◆ Data provided
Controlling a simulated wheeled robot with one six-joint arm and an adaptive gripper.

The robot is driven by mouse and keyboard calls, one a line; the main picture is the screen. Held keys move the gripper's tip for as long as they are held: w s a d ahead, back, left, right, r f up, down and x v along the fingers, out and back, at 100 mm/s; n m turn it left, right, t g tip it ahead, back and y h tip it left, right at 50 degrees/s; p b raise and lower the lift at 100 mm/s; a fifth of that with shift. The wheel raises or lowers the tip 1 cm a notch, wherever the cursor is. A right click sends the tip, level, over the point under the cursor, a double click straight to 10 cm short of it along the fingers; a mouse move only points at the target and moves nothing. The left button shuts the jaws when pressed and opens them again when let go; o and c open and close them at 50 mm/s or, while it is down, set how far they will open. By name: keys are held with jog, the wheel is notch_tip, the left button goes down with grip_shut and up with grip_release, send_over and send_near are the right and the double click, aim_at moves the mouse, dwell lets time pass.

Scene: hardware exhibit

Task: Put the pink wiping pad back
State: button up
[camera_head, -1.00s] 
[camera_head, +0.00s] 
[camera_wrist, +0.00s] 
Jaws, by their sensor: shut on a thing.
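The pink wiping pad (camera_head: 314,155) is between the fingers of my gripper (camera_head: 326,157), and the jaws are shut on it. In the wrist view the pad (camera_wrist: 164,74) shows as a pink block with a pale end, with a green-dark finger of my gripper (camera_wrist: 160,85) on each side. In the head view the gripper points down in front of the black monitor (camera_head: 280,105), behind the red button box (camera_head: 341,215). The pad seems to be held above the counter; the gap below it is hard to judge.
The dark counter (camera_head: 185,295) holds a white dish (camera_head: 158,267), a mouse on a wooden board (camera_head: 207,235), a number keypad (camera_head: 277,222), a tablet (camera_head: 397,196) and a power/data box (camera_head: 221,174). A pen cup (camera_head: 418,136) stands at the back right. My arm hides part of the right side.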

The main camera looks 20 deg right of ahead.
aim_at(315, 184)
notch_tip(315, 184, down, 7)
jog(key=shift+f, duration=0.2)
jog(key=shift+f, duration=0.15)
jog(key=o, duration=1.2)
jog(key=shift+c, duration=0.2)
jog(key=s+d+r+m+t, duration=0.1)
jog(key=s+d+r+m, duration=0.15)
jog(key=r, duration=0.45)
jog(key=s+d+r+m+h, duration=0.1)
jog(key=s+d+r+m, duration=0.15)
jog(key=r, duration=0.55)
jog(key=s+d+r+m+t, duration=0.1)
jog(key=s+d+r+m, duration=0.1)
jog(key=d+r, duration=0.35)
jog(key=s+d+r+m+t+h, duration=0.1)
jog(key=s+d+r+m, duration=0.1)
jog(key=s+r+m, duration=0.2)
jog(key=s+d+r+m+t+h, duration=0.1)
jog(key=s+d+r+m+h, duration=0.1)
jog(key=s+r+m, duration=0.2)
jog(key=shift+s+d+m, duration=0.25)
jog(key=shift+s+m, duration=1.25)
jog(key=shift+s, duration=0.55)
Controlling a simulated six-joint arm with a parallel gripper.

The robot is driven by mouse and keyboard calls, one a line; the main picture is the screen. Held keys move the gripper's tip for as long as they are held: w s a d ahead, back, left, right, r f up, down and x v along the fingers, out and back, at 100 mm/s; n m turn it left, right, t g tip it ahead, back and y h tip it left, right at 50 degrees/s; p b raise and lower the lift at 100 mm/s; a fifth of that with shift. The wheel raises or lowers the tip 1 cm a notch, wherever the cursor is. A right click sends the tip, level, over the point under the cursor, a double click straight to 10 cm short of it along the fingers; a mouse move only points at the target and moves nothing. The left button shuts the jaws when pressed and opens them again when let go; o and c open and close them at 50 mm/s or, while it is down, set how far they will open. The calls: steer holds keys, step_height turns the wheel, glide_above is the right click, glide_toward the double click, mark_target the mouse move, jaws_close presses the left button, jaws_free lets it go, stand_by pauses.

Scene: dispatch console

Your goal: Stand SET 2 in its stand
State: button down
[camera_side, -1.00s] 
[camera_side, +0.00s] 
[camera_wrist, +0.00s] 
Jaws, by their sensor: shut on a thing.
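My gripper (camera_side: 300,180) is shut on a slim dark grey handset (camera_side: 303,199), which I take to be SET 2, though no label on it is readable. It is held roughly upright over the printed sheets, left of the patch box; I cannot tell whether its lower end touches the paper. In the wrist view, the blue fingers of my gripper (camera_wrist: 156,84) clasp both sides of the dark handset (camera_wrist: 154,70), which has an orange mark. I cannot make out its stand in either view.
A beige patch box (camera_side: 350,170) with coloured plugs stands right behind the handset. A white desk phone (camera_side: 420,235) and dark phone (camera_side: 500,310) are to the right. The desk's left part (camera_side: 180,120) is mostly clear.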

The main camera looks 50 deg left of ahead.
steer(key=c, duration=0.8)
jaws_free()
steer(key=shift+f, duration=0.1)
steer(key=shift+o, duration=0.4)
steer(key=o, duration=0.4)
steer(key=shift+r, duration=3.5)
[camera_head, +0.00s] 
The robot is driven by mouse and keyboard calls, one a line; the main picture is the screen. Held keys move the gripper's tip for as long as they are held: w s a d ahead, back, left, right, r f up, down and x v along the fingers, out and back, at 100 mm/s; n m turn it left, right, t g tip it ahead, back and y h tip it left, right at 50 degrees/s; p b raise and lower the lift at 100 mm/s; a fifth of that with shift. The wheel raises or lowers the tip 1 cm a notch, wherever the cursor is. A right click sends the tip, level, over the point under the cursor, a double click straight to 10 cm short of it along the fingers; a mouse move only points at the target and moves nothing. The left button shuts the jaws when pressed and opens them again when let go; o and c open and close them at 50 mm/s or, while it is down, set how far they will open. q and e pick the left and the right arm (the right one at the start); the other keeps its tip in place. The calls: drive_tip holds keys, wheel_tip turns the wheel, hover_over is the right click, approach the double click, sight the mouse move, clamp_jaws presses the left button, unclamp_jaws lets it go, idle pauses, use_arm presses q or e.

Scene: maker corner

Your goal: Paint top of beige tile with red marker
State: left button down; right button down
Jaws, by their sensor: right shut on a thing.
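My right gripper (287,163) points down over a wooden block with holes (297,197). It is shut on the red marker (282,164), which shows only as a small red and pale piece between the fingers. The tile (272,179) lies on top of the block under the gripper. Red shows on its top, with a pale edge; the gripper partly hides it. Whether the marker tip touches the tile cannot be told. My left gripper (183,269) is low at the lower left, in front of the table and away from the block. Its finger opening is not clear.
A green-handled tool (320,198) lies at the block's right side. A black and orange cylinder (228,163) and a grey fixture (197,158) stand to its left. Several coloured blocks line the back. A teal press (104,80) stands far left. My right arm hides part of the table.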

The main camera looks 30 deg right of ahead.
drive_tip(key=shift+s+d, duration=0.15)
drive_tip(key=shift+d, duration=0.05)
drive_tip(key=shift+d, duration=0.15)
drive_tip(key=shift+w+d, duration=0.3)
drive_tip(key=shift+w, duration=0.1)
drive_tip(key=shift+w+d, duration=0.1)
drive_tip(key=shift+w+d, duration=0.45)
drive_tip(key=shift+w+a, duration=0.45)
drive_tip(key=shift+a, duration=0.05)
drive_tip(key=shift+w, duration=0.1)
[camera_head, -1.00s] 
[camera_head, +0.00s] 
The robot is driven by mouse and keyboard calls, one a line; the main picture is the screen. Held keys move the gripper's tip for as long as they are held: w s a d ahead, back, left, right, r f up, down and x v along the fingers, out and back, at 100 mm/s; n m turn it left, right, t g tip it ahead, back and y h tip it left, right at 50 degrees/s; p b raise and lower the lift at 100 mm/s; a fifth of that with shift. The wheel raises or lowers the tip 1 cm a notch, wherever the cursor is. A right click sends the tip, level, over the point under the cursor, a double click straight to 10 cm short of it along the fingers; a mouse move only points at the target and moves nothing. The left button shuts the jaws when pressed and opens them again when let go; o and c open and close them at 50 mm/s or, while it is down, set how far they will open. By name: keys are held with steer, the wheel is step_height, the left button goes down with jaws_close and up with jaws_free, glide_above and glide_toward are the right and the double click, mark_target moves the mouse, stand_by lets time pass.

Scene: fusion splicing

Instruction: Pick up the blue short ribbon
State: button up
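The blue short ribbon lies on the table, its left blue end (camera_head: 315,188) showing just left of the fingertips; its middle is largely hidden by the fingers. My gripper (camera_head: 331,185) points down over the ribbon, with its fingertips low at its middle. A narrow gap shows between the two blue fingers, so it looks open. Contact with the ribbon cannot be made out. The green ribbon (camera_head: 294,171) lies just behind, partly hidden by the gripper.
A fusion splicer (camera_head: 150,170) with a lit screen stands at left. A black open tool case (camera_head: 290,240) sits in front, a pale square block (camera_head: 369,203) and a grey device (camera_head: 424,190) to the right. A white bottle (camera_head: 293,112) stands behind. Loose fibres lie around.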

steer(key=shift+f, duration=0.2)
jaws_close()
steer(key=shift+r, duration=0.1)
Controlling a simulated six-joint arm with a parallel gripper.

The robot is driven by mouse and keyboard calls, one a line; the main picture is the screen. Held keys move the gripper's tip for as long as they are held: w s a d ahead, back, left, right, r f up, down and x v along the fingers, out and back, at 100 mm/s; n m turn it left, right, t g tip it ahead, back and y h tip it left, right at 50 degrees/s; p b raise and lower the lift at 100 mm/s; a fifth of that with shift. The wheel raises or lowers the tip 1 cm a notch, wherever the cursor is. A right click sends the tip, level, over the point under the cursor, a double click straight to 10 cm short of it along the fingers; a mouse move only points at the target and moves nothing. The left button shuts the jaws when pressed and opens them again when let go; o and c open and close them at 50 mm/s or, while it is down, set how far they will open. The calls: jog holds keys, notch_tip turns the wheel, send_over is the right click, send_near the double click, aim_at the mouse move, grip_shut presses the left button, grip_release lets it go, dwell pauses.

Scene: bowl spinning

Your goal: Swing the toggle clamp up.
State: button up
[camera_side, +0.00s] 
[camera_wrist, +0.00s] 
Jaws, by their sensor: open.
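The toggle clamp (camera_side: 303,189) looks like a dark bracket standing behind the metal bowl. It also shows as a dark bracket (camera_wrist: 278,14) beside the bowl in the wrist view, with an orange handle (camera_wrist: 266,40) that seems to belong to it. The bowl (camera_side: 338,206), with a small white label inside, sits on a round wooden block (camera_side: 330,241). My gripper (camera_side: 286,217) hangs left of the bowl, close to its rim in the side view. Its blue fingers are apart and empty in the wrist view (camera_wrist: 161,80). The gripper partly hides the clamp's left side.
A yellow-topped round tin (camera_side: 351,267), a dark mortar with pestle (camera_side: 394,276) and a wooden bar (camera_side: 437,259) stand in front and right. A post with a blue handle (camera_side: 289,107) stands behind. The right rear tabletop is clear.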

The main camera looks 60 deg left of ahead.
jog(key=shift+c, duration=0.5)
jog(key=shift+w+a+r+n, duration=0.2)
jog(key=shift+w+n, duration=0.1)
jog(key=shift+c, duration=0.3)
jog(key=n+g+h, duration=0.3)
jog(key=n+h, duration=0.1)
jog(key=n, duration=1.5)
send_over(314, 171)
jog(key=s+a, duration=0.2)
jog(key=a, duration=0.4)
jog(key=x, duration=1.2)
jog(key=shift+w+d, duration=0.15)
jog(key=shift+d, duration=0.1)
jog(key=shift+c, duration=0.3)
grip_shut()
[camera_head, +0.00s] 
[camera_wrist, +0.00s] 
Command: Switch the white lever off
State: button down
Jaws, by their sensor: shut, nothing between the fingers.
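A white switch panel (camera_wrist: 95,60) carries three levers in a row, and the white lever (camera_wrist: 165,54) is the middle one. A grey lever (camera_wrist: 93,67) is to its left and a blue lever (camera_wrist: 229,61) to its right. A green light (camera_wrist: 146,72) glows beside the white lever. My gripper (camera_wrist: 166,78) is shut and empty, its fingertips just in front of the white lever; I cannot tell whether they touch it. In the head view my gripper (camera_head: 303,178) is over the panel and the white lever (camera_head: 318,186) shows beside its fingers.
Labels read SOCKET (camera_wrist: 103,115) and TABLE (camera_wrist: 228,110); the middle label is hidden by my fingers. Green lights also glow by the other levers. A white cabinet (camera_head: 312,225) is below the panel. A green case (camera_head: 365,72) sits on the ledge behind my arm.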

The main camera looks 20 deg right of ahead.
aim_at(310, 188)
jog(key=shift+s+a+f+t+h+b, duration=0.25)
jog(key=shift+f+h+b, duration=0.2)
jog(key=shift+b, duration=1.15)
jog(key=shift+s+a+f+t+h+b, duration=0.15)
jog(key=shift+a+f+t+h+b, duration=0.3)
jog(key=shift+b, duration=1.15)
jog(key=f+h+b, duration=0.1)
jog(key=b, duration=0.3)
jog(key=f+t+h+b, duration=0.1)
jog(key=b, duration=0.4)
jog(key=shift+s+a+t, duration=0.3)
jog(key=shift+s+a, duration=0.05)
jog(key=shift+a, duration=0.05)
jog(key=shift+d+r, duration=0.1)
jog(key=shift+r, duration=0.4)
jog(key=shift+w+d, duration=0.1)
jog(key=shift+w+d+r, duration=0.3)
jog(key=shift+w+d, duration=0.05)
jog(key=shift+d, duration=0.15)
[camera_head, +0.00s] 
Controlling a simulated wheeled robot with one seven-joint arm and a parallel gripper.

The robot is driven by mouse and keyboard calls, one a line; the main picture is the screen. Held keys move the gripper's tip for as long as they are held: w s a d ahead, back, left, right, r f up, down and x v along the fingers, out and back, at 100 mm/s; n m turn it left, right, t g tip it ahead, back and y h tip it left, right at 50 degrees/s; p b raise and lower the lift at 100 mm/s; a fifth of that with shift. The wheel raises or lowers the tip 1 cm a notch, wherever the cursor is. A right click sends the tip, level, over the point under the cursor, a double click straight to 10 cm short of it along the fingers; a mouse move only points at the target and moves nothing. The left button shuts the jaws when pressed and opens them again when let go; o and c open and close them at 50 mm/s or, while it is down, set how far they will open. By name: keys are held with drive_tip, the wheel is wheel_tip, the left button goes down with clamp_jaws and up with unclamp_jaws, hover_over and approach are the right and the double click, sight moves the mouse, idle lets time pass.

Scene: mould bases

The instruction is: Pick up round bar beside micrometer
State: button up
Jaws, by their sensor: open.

◆ Stated task
Go through the records and show every line with the string "Your" in it.

◆ Response
Your goal: Stand SET 2 in its stand
Your goal: Paint top of beige tile with red marker
Your goal: Swing the toggle clamp up.

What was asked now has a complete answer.